Where a line contains the string "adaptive", copy that line.

(A run of records)
******************************
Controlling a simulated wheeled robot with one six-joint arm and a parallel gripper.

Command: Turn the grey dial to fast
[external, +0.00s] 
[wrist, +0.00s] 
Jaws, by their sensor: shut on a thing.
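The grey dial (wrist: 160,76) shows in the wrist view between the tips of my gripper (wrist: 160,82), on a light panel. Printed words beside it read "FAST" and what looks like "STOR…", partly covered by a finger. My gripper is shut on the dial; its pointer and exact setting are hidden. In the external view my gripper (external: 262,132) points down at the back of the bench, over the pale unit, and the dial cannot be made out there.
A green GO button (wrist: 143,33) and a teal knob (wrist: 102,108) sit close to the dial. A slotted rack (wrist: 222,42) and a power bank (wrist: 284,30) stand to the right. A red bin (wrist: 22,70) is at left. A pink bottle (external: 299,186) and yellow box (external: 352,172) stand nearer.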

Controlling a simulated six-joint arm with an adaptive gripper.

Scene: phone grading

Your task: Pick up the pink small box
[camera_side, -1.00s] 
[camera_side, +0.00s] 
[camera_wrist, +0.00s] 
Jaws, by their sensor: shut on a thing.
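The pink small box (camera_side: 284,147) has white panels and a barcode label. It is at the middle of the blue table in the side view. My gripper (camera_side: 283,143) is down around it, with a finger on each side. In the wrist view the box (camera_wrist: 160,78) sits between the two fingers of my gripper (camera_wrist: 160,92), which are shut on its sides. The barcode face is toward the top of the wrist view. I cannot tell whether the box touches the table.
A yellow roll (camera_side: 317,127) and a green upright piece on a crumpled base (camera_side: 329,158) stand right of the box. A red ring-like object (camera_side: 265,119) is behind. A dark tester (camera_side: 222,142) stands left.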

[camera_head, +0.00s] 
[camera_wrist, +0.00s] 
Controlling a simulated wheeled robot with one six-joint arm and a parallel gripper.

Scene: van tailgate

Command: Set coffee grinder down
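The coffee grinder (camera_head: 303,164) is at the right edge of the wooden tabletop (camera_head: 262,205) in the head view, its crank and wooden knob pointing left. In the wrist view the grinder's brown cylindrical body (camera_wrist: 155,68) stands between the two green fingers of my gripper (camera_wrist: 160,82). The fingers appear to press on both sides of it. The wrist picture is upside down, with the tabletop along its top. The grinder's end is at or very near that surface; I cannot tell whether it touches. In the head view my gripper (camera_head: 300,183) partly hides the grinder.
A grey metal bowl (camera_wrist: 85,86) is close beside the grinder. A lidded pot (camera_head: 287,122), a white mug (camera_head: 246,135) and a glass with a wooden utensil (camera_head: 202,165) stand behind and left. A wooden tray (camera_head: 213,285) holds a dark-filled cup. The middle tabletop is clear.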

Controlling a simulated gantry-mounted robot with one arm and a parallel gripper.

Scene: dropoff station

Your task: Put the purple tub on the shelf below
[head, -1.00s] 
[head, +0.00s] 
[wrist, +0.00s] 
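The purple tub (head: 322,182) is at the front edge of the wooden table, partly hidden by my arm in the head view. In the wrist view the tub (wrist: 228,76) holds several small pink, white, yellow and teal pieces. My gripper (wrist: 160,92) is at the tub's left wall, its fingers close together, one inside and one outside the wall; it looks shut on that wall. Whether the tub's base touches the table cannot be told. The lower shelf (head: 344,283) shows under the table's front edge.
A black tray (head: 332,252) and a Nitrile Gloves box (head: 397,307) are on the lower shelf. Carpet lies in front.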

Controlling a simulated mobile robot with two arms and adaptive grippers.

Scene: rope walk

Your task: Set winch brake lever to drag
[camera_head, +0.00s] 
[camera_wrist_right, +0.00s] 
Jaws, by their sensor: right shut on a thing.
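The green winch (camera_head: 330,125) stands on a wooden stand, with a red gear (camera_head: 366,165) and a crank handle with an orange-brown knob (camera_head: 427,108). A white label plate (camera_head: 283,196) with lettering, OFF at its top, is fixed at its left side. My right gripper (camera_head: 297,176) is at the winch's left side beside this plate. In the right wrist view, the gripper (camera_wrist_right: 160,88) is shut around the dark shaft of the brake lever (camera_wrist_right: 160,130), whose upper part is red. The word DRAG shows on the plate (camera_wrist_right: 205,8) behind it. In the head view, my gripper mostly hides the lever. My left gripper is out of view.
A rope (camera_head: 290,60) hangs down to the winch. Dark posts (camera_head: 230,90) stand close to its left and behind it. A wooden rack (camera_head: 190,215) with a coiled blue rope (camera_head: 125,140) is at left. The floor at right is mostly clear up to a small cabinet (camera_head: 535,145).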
******************************
• Solution to this exercise
Controlling a simulated six-joint arm with an adaptive gripper.
Controlling a simulated mobile robot with two arms and adaptive grippers.

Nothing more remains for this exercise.